The exhibition also contains many votive objects from various Egyptian temples. Egyptian people participated in the life of a temple by depositing offerings to various deities, according to Lilyquist. One of the offerings, for example, is a statuette that shows the goddess Isis suckling the child and future pharaoh Horus. Egyptians also dedicated mummified human remains to the deities, according to Lilyquist.

Most of Dartmouth's acquisitions were gifts from alumni or friends of Dartmouth, but the remainder were purchased by the College from various museums in England, according to Lilyquist. Dartmouth acquired many objects unearthed during English archaeologist William Flinders Petrie's excavations, she said.

Last Wednesday, Lilyquist delivered a lecture at the Hood Museum that credited the collectors, scholars and "ordinary folk" who played a role in the acquisition of important artifacts in the Hood's collection.
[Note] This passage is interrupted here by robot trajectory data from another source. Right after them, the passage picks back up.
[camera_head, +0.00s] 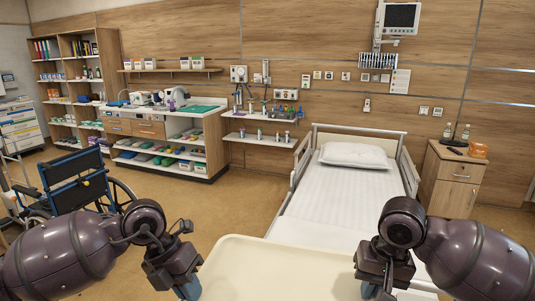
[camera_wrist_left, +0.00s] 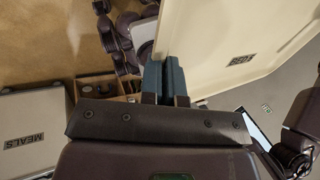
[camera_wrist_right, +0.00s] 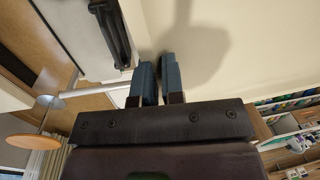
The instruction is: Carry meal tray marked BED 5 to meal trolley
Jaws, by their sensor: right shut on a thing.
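The cream meal tray (camera_head: 275,272) is in front of me at the bottom centre of the head view, between my two grippers. In the left wrist view its label (camera_wrist_left: 242,59) reads BED 5. My left gripper (camera_head: 188,288) is at the tray's left edge, with its fingers closed around the rim. My right gripper (camera_head: 372,290) is shut on the tray's right edge. The visible tray surface is bare, and its near part is cut off by the frame. The meal trolley (camera_wrist_left: 50,120), marked MEALS, shows at the left of the left wrist view.
A made bed (camera_head: 345,195) stands just beyond the tray. A bedside cabinet (camera_head: 450,185) with bottles is at the right. A wheelchair (camera_head: 75,185) stands at the left, before shelves and a counter (camera_head: 170,130). Floor (camera_head: 240,205) is clear between counter and bed.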

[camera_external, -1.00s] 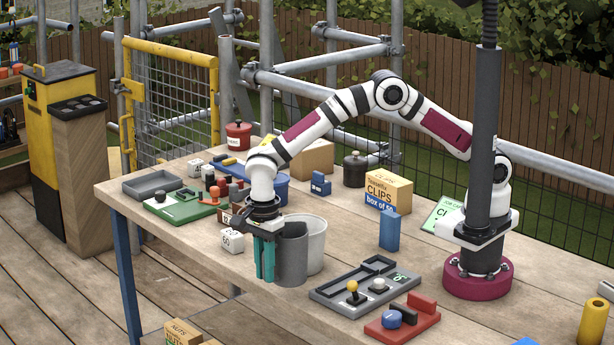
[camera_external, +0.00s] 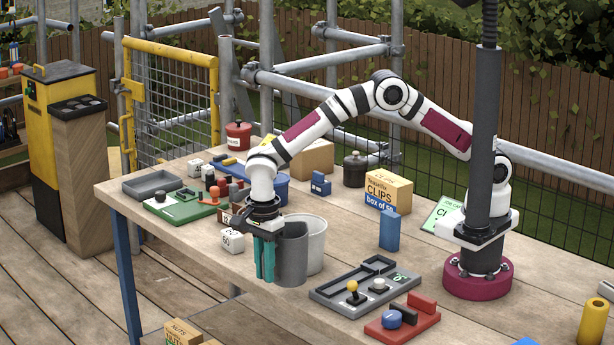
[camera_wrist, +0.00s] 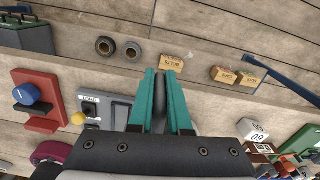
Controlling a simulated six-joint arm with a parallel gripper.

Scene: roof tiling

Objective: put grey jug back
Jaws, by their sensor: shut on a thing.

One such object is a magnificent head of a deity, given by the family of former U.S. Vice President Nelson Rockefeller '30. Senator Nelson William Aldrich, the maternal grandfather of Rockefeller, was the head's original buyer, according to the collection record in the Rockefeller Family archives.
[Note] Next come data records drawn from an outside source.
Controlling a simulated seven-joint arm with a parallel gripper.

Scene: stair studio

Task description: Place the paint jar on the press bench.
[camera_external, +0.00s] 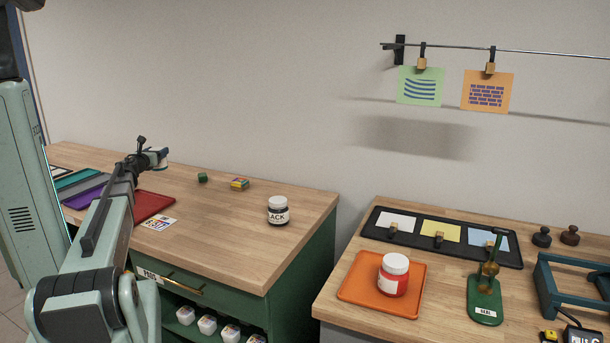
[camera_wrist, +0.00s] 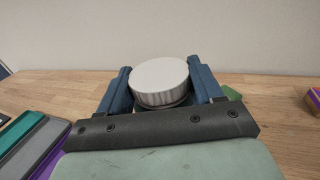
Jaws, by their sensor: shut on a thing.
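My gripper (camera_external: 155,159) is over the back left of the left bench (camera_external: 222,222). In the wrist view its blue fingers (camera_wrist: 160,78) are shut on a jar with a ribbed white lid (camera_wrist: 160,80). A paint jar labelled "LACK" (camera_external: 278,211), with the label partly turned away, stands upright on the left bench. A red paint jar (camera_external: 394,276) stands upright on an orange tray (camera_external: 352,291) on the right bench (camera_external: 336,304), which carries a green seal press (camera_external: 485,294).
A black tray (camera_external: 370,233) with coloured cards, dark stamps (camera_external: 541,237) and a blue frame (camera_external: 548,287) occupy the right bench. A gap separates the benches. A green block (camera_external: 202,177), small box (camera_external: 240,184) and red tray (camera_external: 153,207) lie on the left bench.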

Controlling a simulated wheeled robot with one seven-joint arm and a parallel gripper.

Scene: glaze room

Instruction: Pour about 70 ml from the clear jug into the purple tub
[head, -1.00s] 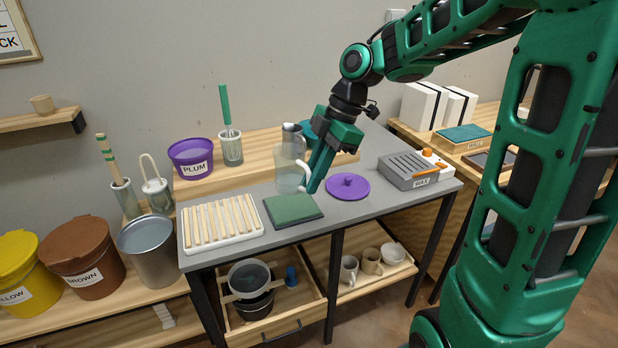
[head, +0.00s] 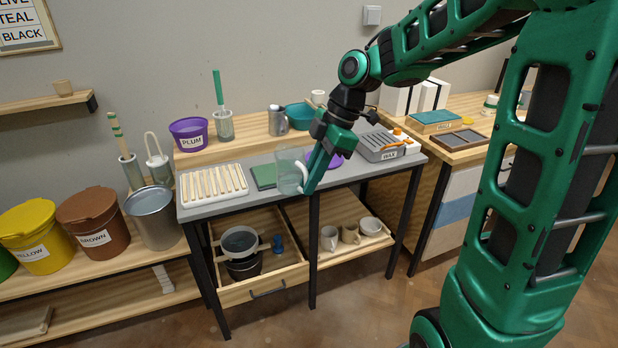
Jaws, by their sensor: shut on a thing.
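The clear jug (head: 288,172) is upright in front of my gripper, over the front edge of the grey table. Its pale handle is at its right side. My gripper (head: 309,180) is shut on the jug's handle; the fingertips partly hide it. The jug's contents cannot be made out. The purple tub (head: 190,141), labelled PLUM, stands open on the wooden riser at the back left, well left of the jug. A purple lid (head: 336,160) lies on the table behind my gripper, partly hidden.
A rack of wooden slats (head: 213,184) and a green mat (head: 264,176) lie on the table between the tub and jug. A glass with a green-handled tool (head: 224,126), a metal pitcher (head: 277,122) and a teal bowl (head: 300,115) stand on the riser. An open drawer (head: 263,280) juts out below.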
In her talk, titled "Causing Their Names to Live: Collectors, Scholars, Dealers, Tourists and the Hood's Egyptian Objects," Lilyquist told the story of Aldrich, who was close friends with banker John Pierpont Morgan. The two shared a love of art Morgan was on the board of directors at the Met, and Aldrich quickly began to share Morgan's enthusiasm for Egypt. Morgan often took his friends on expeditions on the Nile River, which were encouraged by Albert Lythgoe, the first curator of Egyptian art at the Met, Lilyquist said. The head was purchased on one such trip and then passed from generation to generation within the Rockefeller family until its donation to the Hood Museum in 1999, according to Lilyquist.

Lilyquist also discussed the history of a mummified fish, which was presented as an offering in an Egyptian temple. In 1944, two brothers from Alexandria wrote to then-College President Ernest Martin Hopkins to ask if he would like to buy an embalmed fish from sometime between the fifth century B.C. and the fourth century A.D, she said. The following April, Hopkins offered to pay just $25 for the fish, and it was officially gifted to the Hood in 1945.

Although removing these artifacts from Africa may not be the most authentic way to display them, there is still much that can be learned from Dartmouth's Egypt collection, Lilyquist said.

"I would have loved everything to stay in Egypt and for all the sand to be cleared away and for monuments to be reconstructed and preserved, but that certainly isn't the reality of things," Lilyquist said. "I do think that in teaching collections and larger public institutions, there is a definite role that museum curators generally take very seriously of trying to teach from these objects. Still, these artifacts would have a totally different impact if seen in their natural environment. We miss all of that by going into the museum, but we are bound to examine the object much more closely this way."